Women make up just 18% of employees in Nigeria’s oil and gas sector. In executive management, they hold 25% of positions. Beyond workplace equity, the absence of women from decision-making tables means gendered perspectives on impacts of oil extraction in host communities is often overlooked.
Why It Matters
Oil and gas drives Nigeria’s economy, but gender exclusion in this sector creates policy blind spots that lead to inadequate responses when things go wrong. Women in oil-producing communities bear disproportionate harm from spills and gas flaring: contaminated water, lost livelihoods, miscarriages, stillbirths. But because women are largely absent from corporate leadership and community negotiations with oil companies, these harms get deprioritized in risk assessments, compensation schemes, and remediation efforts.
The Current Situation:
A 2022 industry report found women account for 3,446 employees out of over 18,000 captured, that’s only 18% of the workforce. Women also represent only 25% of leadership positions nationally in the sector.
Zoom In:
The numbers are even lower when viewed at the community level.
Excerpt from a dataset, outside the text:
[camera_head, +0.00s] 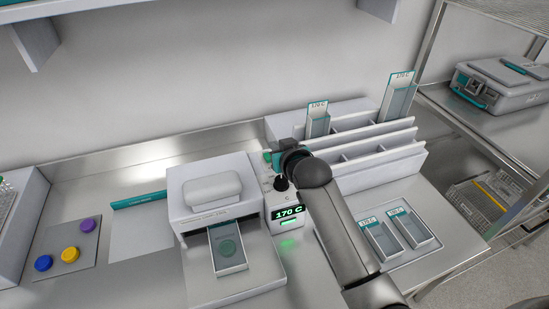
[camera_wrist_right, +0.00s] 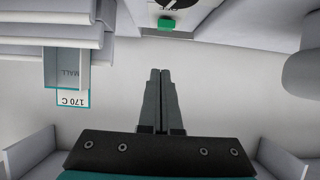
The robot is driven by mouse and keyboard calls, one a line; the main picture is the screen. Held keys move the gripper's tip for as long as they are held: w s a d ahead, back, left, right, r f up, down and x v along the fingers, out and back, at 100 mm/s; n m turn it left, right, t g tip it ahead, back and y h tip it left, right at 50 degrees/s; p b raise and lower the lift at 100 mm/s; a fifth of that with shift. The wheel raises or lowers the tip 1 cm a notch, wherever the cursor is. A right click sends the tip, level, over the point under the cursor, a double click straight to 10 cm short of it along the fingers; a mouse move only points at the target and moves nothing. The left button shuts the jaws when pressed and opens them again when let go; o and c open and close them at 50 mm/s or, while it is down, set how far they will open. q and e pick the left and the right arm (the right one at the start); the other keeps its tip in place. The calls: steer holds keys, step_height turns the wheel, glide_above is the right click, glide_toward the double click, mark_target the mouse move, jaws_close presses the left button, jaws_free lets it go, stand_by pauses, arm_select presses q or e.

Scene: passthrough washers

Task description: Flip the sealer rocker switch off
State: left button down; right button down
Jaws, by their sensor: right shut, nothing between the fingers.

Findings from the Petroleum Industry Act PIA Research Report showed only 5% women’s participation in oil company activities in the Oleh community in Delta state
Bottom Line:
Research has consistently shown a clear relationship between corporate performance and the elevation of women in the workplace. Nigeria’s oil sector cannot continue to make decisions that affect millions without input from half the affected population. It makes the industry less effective at managing risk, protecting communities, and delivering sustainable returns.